Ele se atreve a viver a vida, em vez de fugir dela. Supera o profundo medo diante do estranho, do desconhecido e do novo. Trilha caminhos que, por um lado, tememos, mas que, por outro, percorreríamos prazerosamente em segredo: caminhos em esferas ocultas e proibidas do ser, de difícil acesso, ou seja, países estrangeiros ou galáxias distantes, fenômenos naturais incompreensíveis ou, ainda, a escuridão da nossa alma.

3.3. A jornada do heroi e a Ligação coma obra

A história de Harry, prova que é possível se valer de um modelo tradicional, para a criação de uma história em muitos aspectos inovadora.

Harry o arquetípico que estamos analisando aqui e detentor de poderes que nem ele mesmo acredita. Isso acontece para começarmos a analisar a obra pela Jornada do herói.

O 1º ponto que vemos e o chamado do personagem a aventura que surge quando cartas são enviadas a ele para que o mesmo possa ingressar na Escola de Magia a Bruxaria de Hogwarts.

Começando do início, Harry Potter é um jovem mago filho de Lilian e Tiago Potter que foram assassinados por Lord Voldemort, sendo que apenas Harry sobreviveu do ataque com uma cicatriz em formato de raio em sua testa.

Harry vivia em seu mundo comum (1º passo da jornada), morando com seus Tios Petúnia e Valter e seu primo Duda.

Harry vivia em baixo da escada no porão pelo fato dele ser bruxo, mas que ainda não sabia dessa historia. Para impedir que Harry descubra o seu passado “mágico” seus tios impõem a condição de que nunca faca perguntas a respeito da morte de seus pais por exemplo, que segundo os tios morreram num acidente de carro. Quando Harry completa 11 anos, fica sabendo que era bruxo quando começaram a chegar cartas endereçadas a ele da escola de Magia e Bruxaria de Hogwarts, onde seus pais também estudaram.

Rubeo Hagrid, guardião das chaves e das terras de Hogwarts, chega ao casebre onde os Dursleys se esconderam para que Harry não soubesse das cartas.

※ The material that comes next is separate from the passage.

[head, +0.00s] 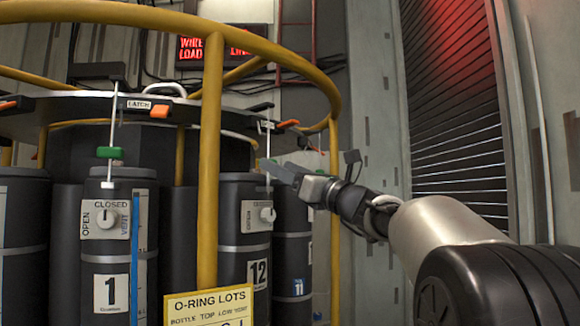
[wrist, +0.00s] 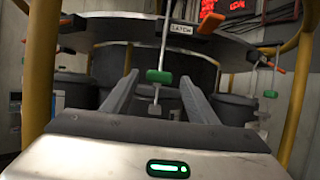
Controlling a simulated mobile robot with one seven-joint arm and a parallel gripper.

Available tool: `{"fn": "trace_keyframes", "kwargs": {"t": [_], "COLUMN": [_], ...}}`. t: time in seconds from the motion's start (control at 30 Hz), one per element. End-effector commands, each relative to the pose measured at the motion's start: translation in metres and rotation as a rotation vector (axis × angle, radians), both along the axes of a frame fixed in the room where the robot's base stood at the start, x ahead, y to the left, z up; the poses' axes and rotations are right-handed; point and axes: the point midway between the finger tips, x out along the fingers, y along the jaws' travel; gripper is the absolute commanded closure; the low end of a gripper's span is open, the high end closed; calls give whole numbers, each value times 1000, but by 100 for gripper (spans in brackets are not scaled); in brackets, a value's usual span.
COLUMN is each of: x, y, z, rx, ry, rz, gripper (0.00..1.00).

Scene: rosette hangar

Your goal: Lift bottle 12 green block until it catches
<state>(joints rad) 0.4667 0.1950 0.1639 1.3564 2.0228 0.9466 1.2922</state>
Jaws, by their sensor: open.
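Bottle 12 (head: 258,272) is a dark cylinder with a white label, right of the yellow post in the head view. A thin rod (head: 268,142) rises above it. Its green block is hidden by my gripper (head: 272,168) there. In the wrist view, a green block (wrist: 159,76) on an upright rod appears between my two open fingers (wrist: 158,84), with a gap on each side. From the gripper's place I take it for bottle 12's, though no number is readable there.
Bottle 1 (head: 111,270) has its own green block (head: 110,152) on a rod, at the left. Another green block (wrist: 270,93) hangs to the right in the wrist view. A yellow post (head: 209,160) and rail (head: 180,20) stand around the dark ring.

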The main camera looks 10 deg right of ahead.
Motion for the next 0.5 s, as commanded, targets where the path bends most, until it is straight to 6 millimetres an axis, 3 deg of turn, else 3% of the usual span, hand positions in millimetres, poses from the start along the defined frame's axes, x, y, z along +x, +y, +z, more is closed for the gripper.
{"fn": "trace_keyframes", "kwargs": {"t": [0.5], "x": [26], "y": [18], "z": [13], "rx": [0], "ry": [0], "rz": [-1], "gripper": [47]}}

No começo Harry fica assustado com essa noticia, pois se considerava um menino comum apesar de interiormente saber que não pertencia aquele lugar, nem aquela família.

A recusa do chamado não vem por parte dele, mas sim dês seus tios que não o deixam partir, fazendo com que Hagrid interfira,contando a Harry sobre o verdadeiro passado dele. Só assim Harry le a carta que lhe foi dirigida, pedindo para que ele envie uma “coruja” para confirmar sua entrada em Hogwarts. Tal descrição se encaixa perfeitamente em Harry Potter e a Pedra filosofal.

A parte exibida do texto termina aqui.